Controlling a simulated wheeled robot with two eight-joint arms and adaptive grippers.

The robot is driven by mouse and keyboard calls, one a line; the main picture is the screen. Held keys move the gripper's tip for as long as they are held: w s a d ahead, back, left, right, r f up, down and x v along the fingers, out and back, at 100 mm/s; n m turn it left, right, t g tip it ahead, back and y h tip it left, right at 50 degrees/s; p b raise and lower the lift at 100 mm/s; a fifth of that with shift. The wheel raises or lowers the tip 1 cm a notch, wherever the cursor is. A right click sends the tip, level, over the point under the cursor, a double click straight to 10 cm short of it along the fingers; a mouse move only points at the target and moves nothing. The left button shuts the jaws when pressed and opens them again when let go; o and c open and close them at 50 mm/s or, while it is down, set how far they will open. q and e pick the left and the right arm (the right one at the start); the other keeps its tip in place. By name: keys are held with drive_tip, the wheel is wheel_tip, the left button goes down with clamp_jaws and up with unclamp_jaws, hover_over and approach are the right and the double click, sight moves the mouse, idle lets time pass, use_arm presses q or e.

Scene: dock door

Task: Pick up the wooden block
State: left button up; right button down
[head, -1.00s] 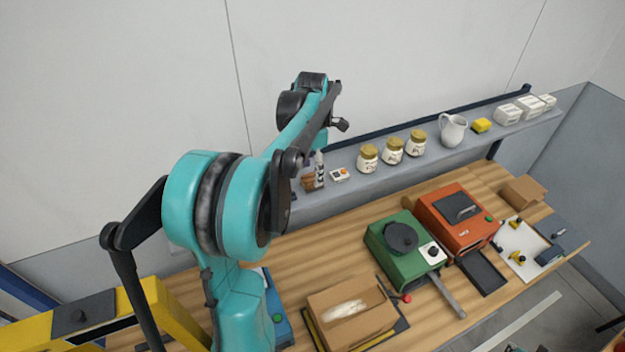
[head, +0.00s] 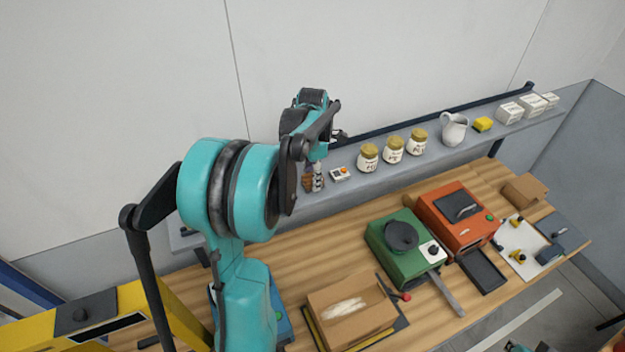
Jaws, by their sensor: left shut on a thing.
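My left gripper (head: 340,136) is a small dark shape at the far end of my raised teal and black arm, in front of the wall and the back of the shelf. It is shut on a thing, but I cannot make that thing out at this size and angle. A small brown shape (head: 307,183) stands on the shelf below my wrist, beside a narrow dark-and-white banded item (head: 318,178). I cannot tell whether the brown shape is the wooden block. My forearm covers part of the shelf's left end. My right gripper is not in view.
The shelf (head: 275,210) also holds a white device (head: 340,174), gold-lidded jars (head: 393,151), a white jug (head: 454,129), a yellow block (head: 482,124) and white boxes. Below, the workbench (head: 325,245) carries an open carton (head: 350,320), a green machine (head: 395,262) and an orange machine (head: 455,230).

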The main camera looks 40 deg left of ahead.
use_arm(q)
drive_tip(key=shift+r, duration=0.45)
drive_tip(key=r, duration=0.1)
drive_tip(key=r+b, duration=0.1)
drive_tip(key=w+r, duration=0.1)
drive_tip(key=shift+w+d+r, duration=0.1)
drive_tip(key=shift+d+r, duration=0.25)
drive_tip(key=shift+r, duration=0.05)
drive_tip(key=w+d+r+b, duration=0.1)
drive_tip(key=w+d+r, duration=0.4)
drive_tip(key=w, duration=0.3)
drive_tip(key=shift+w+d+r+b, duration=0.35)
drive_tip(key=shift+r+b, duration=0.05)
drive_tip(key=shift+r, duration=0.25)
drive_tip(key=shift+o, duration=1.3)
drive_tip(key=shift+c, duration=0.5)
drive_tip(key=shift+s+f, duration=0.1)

■ **EXERCISE TASK**
Reproduce every line precisely as given, omitting all pictures.

■ **WRITTEN REPLY**
Controlling a simulated wheeled robot with two eight-joint arms and adaptive grippers.

The robot is driven by mouse and keyboard calls, one a line; the main picture is the screen. Held keys move the gripper's tip for as long as they are held: w s a d ahead, back, left, right, r f up, down and x v along the fingers, out and back, at 100 mm/s; n m turn it left, right, t g tip it ahead, back and y h tip it left, right at 50 degrees/s; p b raise and lower the lift at 100 mm/s; a fifth of that with shift. The wheel raises or lowers the tip 1 cm a notch, wherever the cursor is. A right click sends the tip, level, over the point under the cursor, a double click straight to 10 cm short of it along the fingers; a mouse move only points at the target and moves nothing. The left button shuts the jaws when pressed and opens them again when let go; o and c open and close them at 50 mm/s or, while it is down, set how far they will open. q and e pick the left and the right arm (the right one at the start); the other keeps its tip in place. By name: keys are held with drive_tip, the wheel is wheel_tip, the left button goes down with clamp_jaws and up with unclamp_jaws, hover_over and approach are the right and the double click, sight moves the mouse, idle lets time pass, use_arm presses q or e.

Scene: dock door

Task: Pick up the wooden block
State: left button up; right button down
[head, -1.00s] 
[head, +0.00s] 
Jaws, by their sensor: left shut on a thing.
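My left gripper (head: 340,136) is a small dark shape at the far end of my raised teal and black arm, in front of the wall and the back of the shelf. It is shut on a thing, but I cannot make that thing out at this size and angle. A small brown shape (head: 307,183) stands on the shelf below my wrist, beside a narrow dark-and-white banded item (head: 318,178). I cannot tell whether the brown shape is the wooden block. My forearm covers part of the shelf's left end. My right gripper is not in view.
The shelf (head: 275,210) also holds a white device (head: 340,174), gold-lidded jars (head: 393,151), a white jug (head: 454,129), a yellow block (head: 482,124) and white boxes. Below, the workbench (head: 325,245) carries an open carton (head: 350,320), a green machine (head: 395,262) and an orange machine (head: 455,230).

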The main camera looks 40 deg left of ahead.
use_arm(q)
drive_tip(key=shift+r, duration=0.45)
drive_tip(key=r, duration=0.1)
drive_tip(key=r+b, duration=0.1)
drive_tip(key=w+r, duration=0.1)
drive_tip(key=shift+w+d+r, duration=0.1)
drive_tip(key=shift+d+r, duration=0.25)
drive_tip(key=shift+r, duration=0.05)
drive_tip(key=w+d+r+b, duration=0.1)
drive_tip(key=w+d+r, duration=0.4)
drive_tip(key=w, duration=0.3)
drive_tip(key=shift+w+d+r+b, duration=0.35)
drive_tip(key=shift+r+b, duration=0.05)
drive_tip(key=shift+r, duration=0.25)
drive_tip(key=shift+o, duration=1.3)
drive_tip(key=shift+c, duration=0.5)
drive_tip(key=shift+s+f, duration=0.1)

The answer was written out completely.